One of the crown jewels of Pio Cesare is the Bricco vineyard near the village of Treiso, source of the estate’s single vineyard Barbaresco. The 2003 “Il Bricco” Barbaresco is made with super-ripe fruit of which the biggest part has spent 3 years in new French barriques. The aromas of this deep purple wine disclose cherry, raspberry, spice, vanilla, tobacco and a hint of toasty oak. The extraordinary balanced palate is intense and concentrated with a core of sweet red fruit giving way to tightly knit tannins and fresh acidity on a long and lingering finish. This wine needs at least a couple more years in the cellar to show its colours (94 points).

The philosophy behind the generic Barolo is comparable to that of the Barbaresco, with fruit sourced from 8 different vineyards within different zones of the appellation to create complexity while winemaking aims at producing a traditional style. The 2003 Barolo shows a garnet colour with an orange tinge in the glass from which a fragrant bouquet of violets, sweet red fruit, licorice, cloves and toasty oak are released. The full-bodied palate is incredibly smooth with  mouthdrying tannins and balanced acid towards the very long finish. This delicious wine combines power and concentration with a graceful austerity and promises a long life in the cellar (94 points).

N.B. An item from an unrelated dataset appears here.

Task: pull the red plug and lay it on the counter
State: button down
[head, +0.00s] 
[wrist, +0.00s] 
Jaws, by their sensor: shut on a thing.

The family-owned Ornate vineyard in Serralunga d’Alba is one of Barolo’s best, delivering fruit that adds breadth, concentration and structure to Pio Cesare’s top wine. This is Barolo at its best with delicious aromas of blackberries, vanilla, licorice, tar and roses. The perfectly balanced palate has a smooth and creamy mouthfeel where layers of sweet fruit, toasted oak and fine tannins dominate in an exquisite and persistant way. This is a masterful polished wine that will show its class and distinction for at least the next 15 years (95 points).